Parameter | Description | Value |
---|---|---|
target_liq | Target ETH liquidity | 5,000 ETH |
liq_speed_out | Max amount of ETH that is removed from the pools daily | 100 ETH |
liq_speed_in | Max amount of ETH that is added to the pools daily. | 100 ETH |
fast_liq_speed_in | Max amount of ETH that is added to the pools daily before the initial_budget is redeemed | 1,500 ETH |
initial_budget | ETH amount to be redeemed before switching from short-term to long-term liq_speed_in | 43,835 ETH |
ratchet_speed_a | Daily decrease in spot_price_a when above target value | 4% of BV / day |
ratchet_speed_b | Daily increase in spot_price_b when below target value | 4% of BV / day |
fast_ratchet_speed_b | Daily increase in spot_price_b when below target value before the initial_budget is redeemed | 50% of BV / day |
Next steps
Please suggest alternative packages and scenarios to test, happy to go away and do some modeling to investigate any concerns/scenarios raised by the community.
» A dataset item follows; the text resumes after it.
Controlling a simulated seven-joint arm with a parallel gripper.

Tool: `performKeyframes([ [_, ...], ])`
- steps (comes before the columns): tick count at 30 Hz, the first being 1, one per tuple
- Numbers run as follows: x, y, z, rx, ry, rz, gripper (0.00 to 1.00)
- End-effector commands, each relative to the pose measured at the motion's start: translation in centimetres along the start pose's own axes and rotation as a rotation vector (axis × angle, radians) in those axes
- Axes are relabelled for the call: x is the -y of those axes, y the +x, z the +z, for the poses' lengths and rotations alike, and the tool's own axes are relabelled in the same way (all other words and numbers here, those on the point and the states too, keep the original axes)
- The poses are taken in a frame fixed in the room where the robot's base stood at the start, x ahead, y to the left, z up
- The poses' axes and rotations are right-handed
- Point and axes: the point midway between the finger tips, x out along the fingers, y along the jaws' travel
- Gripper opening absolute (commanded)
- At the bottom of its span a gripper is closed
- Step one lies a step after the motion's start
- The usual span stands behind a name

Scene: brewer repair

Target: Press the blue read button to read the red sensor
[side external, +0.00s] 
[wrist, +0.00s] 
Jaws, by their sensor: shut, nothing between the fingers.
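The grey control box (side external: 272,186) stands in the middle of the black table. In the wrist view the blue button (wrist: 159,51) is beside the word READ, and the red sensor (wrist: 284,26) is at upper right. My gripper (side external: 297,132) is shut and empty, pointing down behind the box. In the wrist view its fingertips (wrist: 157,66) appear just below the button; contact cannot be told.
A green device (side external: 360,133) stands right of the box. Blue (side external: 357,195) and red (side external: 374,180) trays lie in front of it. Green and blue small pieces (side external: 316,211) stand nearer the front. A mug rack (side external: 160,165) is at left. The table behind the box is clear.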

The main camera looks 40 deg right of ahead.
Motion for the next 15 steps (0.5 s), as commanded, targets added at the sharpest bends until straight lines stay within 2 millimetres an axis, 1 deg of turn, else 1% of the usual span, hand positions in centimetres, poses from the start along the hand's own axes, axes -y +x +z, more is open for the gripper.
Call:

If a sufficiently robust alternative package emerges from that process, we can have a snapshot vote at the end of the week to get a view as to which set of parameters the community would prefer.
Note also that our engagement of Chaos Labs to provide an independent check of the mechanism and parameters via testing of edge cases and potential outcomes has begun. We will ask them to specifically focus on the parameters agreed here by the community as a base case, but we will/should remain open to being proven that they do not work in certain scenarios, in which case we may have to collectively reassess once they’ve completed their investigations.
Note that the Liquidity Parameters agreed by the community in Stage 1 will remain the guiding North Star in all parameter work - whatever set of parameters is ultimately agreed will need to meet those goals.